----- Information shown
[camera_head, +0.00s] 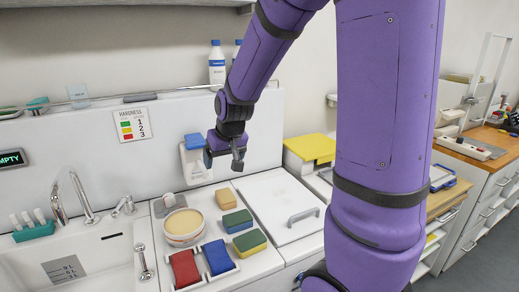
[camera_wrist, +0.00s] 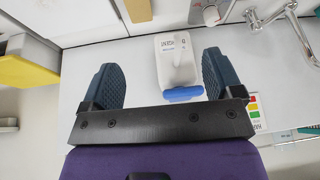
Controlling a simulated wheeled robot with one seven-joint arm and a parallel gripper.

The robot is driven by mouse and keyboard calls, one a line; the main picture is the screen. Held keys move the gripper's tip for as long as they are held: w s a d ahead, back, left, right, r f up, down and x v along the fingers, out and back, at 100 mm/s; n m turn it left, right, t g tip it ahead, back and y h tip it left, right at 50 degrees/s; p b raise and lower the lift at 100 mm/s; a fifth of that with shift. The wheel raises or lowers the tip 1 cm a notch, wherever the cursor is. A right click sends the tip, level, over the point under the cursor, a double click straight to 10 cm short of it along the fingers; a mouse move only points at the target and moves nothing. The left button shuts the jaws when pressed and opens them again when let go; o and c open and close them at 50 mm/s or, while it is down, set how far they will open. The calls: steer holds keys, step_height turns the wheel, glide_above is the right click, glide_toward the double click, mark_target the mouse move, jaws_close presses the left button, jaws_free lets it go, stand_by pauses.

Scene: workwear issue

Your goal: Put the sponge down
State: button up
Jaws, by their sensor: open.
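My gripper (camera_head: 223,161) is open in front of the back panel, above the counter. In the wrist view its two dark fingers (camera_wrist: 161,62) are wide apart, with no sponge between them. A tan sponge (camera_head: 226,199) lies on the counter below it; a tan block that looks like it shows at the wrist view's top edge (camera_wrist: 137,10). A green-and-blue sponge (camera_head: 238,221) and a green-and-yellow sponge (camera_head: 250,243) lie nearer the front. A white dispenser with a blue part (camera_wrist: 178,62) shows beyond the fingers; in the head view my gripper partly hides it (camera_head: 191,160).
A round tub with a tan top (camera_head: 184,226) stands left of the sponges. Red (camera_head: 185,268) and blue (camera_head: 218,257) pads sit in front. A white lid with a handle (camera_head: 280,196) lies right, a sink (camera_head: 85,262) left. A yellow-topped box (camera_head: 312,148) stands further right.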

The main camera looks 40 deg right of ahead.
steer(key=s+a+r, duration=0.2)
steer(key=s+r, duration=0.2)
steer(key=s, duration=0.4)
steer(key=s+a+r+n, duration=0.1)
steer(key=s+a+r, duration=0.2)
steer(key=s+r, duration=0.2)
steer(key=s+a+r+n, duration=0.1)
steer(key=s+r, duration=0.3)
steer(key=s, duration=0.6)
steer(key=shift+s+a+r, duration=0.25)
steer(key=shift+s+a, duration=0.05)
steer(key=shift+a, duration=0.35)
----------
----- Information shown
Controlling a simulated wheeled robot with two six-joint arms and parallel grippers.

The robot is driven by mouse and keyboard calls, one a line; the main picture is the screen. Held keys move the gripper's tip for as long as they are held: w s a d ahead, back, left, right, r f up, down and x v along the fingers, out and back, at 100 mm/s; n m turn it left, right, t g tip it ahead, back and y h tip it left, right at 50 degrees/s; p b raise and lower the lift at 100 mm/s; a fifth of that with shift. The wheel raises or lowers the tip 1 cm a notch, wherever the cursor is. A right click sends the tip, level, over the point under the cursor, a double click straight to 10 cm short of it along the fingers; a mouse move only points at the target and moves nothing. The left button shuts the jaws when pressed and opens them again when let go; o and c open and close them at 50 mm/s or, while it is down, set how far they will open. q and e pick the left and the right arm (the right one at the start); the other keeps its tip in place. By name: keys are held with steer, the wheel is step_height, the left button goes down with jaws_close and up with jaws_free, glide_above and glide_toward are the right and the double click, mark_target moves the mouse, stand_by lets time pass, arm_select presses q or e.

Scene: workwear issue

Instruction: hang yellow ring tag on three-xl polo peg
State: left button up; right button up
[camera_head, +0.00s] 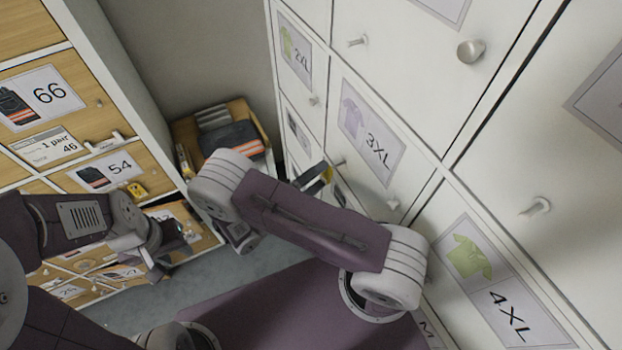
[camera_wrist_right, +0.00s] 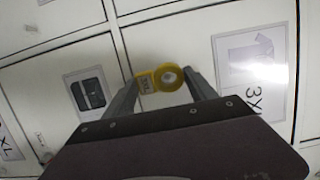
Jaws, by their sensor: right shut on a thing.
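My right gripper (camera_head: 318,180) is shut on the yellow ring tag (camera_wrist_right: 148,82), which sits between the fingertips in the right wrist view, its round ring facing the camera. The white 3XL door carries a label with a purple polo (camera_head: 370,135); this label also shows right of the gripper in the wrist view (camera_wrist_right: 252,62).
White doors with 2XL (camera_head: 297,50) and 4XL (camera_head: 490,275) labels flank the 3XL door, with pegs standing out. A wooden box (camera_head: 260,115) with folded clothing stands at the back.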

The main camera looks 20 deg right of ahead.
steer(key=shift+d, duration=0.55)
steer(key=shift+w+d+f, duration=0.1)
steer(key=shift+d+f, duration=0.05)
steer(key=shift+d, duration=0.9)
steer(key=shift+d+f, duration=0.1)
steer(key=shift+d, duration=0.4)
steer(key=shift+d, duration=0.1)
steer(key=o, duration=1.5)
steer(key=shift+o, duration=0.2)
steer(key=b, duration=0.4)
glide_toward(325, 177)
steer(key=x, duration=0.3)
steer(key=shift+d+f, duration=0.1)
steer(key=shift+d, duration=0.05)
----------
### Given request
From the records above, how many lines include the word "Controlling"? Only the number is wanted.

### The solution
2